Corangamite Shire is defending its contribution to community arts and festivals after adopted its 2019-20 budget.
The budget has set aside $50,000 for community grants funding, and $60,000 for events and festival funding.
But with the beloved Terang Country Music Festival folding, community event organisers are worried their events could go down the same path.
In past budgets, the council allocated specific funding for events, including for the region's unique Robert Burns Festival, the Cobden Spring Festival and Rock the Clock.
Later budgets have omitted specific groups, meaning all events organisers have to vie for the same funding pool.
Rock the Clock organiser Glen Bernoth said organising events was becoming harder for communities, and questioned what Corangamite's events calendar would look like in three to five years' time.

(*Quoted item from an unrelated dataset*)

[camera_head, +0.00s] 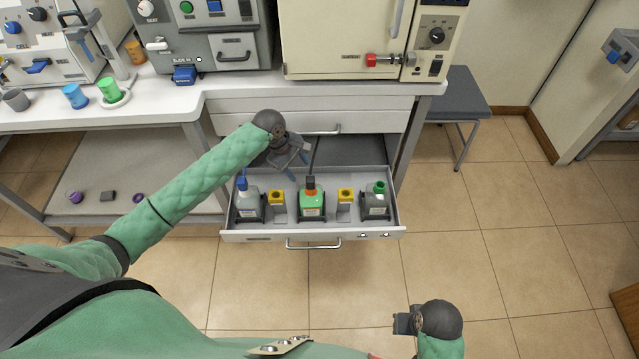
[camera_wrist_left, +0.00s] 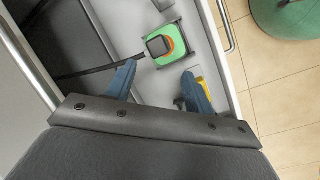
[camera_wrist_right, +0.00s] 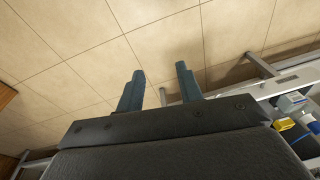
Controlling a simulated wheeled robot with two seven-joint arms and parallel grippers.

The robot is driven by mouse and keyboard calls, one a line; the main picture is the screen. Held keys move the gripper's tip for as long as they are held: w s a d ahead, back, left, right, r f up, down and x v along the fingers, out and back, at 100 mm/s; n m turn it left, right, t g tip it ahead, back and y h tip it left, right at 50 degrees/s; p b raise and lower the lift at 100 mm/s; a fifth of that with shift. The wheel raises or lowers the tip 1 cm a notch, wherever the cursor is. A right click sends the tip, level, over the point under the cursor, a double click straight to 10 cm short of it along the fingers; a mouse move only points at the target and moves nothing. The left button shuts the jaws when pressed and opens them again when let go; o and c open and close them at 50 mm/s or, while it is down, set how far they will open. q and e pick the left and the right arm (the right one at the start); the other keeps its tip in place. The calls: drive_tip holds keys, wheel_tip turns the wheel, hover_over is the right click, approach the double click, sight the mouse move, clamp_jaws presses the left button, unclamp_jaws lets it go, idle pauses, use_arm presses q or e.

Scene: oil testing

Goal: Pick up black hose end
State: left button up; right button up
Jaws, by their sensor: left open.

"All community groups now find themselves in a position where all of the burden and most of the risk sits with themselves," he said.
"With significantly reduced council resources to access, running community events is unfortunately getting harder and more frustrating.
"Their future is less secure than when we had resources and administrative expertise to tap into at the council.
"I think what we need is for our volunteers to be working on the music, dance, markets and the great things that make our event. What we struggle to come to terms with is doing traffic management plans, emergency management and compliance.
"Last year we had to install concrete bollards on footpaths just in case a crazed motorist decided to mow down festival-goers on the footpath. We had to source big concrete blocks and get them transported to Camperdown. A volunteer had to use his forklift to put them in place for the council to inspect.
"If you ask me, the ideal model might be that council reconsider deploying some of their resources to help community groups with administrative burdens while volunteers get on with what they're good at, which is organising entertainment and adding to the social fabric of the town."
Mr Bernoth stressed that while there were some staff members at the shire that were a "fantastic" help, the council had taken a significant step back from its involvement in community festivals and events.
"There is financial support from the council in the form of grants, and we couldn't do what we do without their support," he said.
"That support in terms of cash and in-kind is less than a fifth of our event budget, the other four-fifths is still a massive burden and a risk on community members.
"You're only one terrible weekend of weather away from that being your last event, and there's very limited buffer and certainly no significant profit as it all goes back into the festival.
"There used to be an arts and cultural calendar of events and things being organised from the inside out, now the only things being delivered for our community are being organised from the outside in.
"It's a different world and I'm not entirely sure that it's a sustainable model. I worry what our local calendar of events might look like in two, three or four years time if we all decide it's just too hard."
The shire facilitated the Robert Burns Scottish Festival until last year, handing it over to the community.
"Council facilitated it until last year, they officially relinquished their role in September, it just wasn't part of their core business anymore," event secretary Chris Maguire said.
"Funding has been less over the years but they have given us a lot of support in other areas.
"We've already put a submission in for next year's funding. It's a bit of a concern because there is a limited pool of money and of course they have to limit their funds.
"We also seek partnerships with other businesses and long-term sponsorship but because a town like Camperdown only has a limited number of businesses they have to choose what event suits their business model the best."
He said the council was still the principle sponsor of the Robert Burns festival.
Under the grants criteria it is able to apply for up to $10,000, which includes administrative support and hiring of council facilities.
Chairman Dr John Menzies said it's a "sink or swim" approach.
"The council has a policy of events having to sink or swim on their own merits," he said.
"Unless you keep reinventing yourself these things often go into a decline. In the end you have to pay your way, it's a bit like Darwin's survival of the fittest.
"It all boils down to the council's direction, if their philosophy is for people to visit their town and hopefully bring benefits to town, one way to help that is in this kind of work."
Corangamite's manager of growth and engagement Rory Neeson said council had increased funding to events and festivals in the shire over the past few years.
"Prior to the creation of the events and festivals funding program in 2017, council only funded a few of the major events in the shire with direct budget lines while offering community grants of up to $1000 for smaller events," he said.
"Now there is a $60,000 funding allocation for major events in the shire and there is still a $50,000 allocation as part of our community grants programs for smaller events to apply to.
"Council still completes administrative tasks such as traffic planning and permits, it is just costed as an in-kind expense as part of the groups grant application and many of our groups feel this is an important part of planning and running a successful event."
He said applications for next year's funding pool "appear to be consistent or higher than previous years".
Mr Neeson also encouraged groups to meet with council staff.
"Often the group is actually unaware of the variety of things council can assist the group with," he said.